与这类二次伤害相比,石田米子所关注的问题——“陪同万爱花来(日本法庭)的是一位(中国)男性公职人员,不像韩国、菲律宾来的那些女性,在她们背后声援她们的都是女性NGO(非政府组织),那种气氛完全不一样。我觉得万爱花很孤独。”⑨——似乎简直不值一提(其实石田米子的这个观察非常非常重要)。

高喊爱抽象的全人类者,未必会去爱具体的个人;标榜“与时间赛跑”、致力于存留事关民族创伤的历史记忆之前,也得先学会尊重、爱护具体的受害人。

(完)

500

①新京报,《岳阳新发现两名“慰安妇”幸存者:被强征时仅14岁》,2019年3月13日。

②班忠义,《血泪“盖山西”:日军山西性暴力十年调查》,中国文联出版社,2006,第30页。

③铃木裕子,《渡洋女、“从军慰安妇”、占领军“慰安妇”》。

④石田米子:《调查发生在山西省的日本军队性暴力——对受害女性“出口气”的思考》。

⑤《慰安妇奶奶的生命怒放》,人民日报2014年2月17日第3版。

⑥班忠义,《血泪“盖山西”:日军山西性暴力十年调查》,中国文联出版社,2006,第285页。

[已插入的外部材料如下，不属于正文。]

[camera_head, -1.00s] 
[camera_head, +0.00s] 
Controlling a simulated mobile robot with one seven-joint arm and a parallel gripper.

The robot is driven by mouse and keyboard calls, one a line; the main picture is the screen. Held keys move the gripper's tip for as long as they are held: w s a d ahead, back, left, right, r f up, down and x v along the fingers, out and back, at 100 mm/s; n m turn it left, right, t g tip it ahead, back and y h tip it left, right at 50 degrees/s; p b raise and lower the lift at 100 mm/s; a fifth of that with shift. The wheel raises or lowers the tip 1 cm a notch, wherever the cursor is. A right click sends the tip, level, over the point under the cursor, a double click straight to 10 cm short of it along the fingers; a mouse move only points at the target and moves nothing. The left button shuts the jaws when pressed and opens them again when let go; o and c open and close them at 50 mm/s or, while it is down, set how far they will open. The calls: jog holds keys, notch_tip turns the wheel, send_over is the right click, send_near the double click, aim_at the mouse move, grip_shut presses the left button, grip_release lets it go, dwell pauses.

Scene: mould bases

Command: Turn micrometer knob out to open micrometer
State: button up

⑦陈宗舜,《血思:追访战灾幸存者》,解放军文艺出版社,1995,第21~22页。

⑧华商晨报,《专家谈慰安妇问题》,2005年3月30日。网址:http://news.sina.com.cn/o/2005-03-30/16445508672s.shtml

⑨石田米子:《调查发生在山西省的日本军队性暴力——对受害女性“出口气”的思考》。收录于:《战争与性别:日本视角》,社会科学文献出版社,2007,第183页。